Stocks have registered an impressive performance over the past five years, with the S&P 500 index more than tripling.
But the party may soon be ending, says Anthony Mirhaydari, founder of Mirhaydari Capital Management. "On a number of measures, just as this bull market has taken the crown of glory, it's looking long in the tooth and vulnerable," he writes in The Fiscal Times
"Investors should start thinking defensively."
So what's the problem? First, this bull market already is the fourth longest in history, Mirhaydari says. Second, the S&P 500 hasn't closed below its five-day moving average for 22 straight sessions.
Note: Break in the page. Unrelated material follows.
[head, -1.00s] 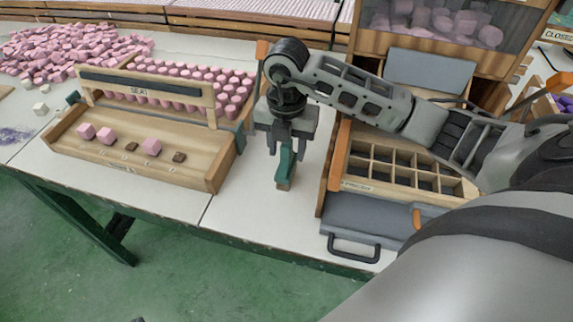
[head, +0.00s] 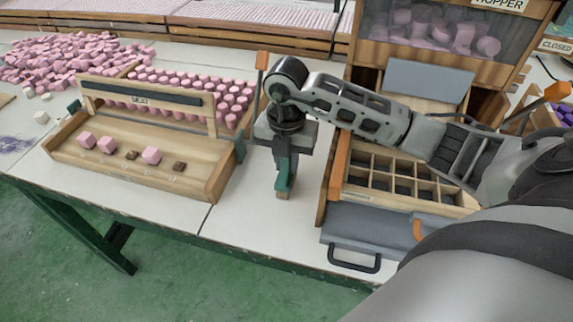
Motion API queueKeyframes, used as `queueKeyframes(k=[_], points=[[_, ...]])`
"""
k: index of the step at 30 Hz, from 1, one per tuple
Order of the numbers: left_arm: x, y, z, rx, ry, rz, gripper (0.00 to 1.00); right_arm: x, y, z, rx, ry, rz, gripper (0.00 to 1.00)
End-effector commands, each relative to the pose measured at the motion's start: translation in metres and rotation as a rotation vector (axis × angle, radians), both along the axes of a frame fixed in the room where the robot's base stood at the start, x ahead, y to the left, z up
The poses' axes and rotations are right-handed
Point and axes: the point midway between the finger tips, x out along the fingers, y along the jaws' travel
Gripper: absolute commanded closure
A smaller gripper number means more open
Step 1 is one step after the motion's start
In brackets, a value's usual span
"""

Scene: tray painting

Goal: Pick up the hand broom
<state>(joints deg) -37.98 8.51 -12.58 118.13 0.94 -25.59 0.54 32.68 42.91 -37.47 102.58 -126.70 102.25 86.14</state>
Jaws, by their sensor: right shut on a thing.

That's the longest streak since the 1990s.
Then, there's valuations, he writes. Robert Shiller's cyclically adjusted price-earnings ratio for the S&P 500 stands at 26.9. That's the fourth highest level in history, trailing only the bubble periods of 1929, 2000, and 2007.
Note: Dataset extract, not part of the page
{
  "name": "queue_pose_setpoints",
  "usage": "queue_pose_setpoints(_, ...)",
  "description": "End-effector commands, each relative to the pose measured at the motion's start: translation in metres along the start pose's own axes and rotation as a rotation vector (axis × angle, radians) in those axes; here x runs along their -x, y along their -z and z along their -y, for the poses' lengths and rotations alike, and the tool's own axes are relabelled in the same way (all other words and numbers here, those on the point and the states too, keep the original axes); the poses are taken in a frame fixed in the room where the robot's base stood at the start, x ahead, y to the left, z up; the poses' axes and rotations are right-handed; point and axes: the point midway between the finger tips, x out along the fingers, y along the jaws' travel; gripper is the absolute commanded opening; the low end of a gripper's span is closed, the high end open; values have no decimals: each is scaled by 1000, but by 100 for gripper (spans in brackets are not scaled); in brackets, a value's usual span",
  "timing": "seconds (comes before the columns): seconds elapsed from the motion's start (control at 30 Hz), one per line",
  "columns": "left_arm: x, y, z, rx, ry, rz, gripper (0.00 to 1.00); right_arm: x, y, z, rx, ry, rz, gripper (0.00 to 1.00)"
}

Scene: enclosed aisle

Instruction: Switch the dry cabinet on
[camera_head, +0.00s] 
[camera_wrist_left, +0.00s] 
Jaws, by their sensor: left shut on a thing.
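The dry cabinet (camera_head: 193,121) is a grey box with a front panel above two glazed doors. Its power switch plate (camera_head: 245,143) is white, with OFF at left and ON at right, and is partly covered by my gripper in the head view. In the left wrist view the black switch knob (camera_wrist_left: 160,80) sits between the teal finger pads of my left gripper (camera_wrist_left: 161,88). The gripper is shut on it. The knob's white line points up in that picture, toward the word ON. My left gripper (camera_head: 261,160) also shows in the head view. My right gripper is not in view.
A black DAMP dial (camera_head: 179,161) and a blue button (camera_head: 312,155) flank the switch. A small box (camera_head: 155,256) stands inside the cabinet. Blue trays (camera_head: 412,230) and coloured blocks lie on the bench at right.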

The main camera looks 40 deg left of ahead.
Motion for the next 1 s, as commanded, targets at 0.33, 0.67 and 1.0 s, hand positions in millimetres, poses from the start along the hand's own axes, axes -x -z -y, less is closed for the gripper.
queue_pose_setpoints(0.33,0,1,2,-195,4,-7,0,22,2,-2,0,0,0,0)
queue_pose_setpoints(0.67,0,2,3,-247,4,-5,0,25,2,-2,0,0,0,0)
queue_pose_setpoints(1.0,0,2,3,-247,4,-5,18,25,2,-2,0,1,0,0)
"Finally, it's worth mentioning that the meme that has supported this bull market — the flow of cheap money stimulus from the major central banks — is under threat in a way that hasn't been seen before. The Federal Reserve ended the QE3 bond-buying stimulus in October and is set to start raising short-term rates in 2015.
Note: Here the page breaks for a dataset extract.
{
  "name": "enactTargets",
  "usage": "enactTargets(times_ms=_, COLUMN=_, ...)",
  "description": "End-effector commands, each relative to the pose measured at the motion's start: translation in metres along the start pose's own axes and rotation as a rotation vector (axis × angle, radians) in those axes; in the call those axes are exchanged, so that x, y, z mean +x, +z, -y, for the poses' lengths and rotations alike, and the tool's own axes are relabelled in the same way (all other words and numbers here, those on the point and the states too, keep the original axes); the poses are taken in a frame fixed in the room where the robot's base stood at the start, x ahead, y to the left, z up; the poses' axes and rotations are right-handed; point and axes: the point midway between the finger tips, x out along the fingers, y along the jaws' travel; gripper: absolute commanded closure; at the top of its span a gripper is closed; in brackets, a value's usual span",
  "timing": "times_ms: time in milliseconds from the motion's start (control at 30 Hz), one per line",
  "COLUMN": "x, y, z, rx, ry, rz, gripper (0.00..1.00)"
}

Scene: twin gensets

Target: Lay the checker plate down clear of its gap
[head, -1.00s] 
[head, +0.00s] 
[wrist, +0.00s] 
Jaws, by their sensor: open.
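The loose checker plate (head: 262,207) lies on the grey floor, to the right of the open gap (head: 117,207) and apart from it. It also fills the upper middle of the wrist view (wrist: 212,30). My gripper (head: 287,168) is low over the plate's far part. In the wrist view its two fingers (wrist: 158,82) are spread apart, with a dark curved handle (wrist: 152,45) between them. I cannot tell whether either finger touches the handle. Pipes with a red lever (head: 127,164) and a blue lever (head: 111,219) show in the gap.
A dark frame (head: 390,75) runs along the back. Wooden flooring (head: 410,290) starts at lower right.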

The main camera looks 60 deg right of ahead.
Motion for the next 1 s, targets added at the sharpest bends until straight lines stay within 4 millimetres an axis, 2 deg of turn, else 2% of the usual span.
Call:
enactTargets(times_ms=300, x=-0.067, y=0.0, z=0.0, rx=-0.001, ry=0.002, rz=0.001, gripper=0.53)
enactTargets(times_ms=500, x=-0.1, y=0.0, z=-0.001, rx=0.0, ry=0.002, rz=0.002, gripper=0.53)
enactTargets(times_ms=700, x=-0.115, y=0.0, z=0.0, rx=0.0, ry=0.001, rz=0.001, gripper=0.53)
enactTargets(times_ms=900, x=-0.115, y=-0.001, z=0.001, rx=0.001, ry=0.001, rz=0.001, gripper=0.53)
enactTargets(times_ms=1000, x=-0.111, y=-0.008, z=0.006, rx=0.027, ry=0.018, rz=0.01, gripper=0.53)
So what's an investor to do?
"I continue to recommend holding a large allocation of cash to protect against the likely return of stock market volatility as we head into December and the end of the year," Mirhaydari says.
CNBC contributor Ron Insana
isn't so concerned. Many economies overseas are in big trouble, and that makes U.S. stocks an attractive alternative, he writes in a commentary for CNBC.
"The U.S. still has many problems to deal with, but most of the threats to sustained economic growth are coming from our intransigent neighbors," Insana notes.
"No longer is the U.S. simply the best house in a bad neighborhood, it's about the only house worth living in, at the moment," he states.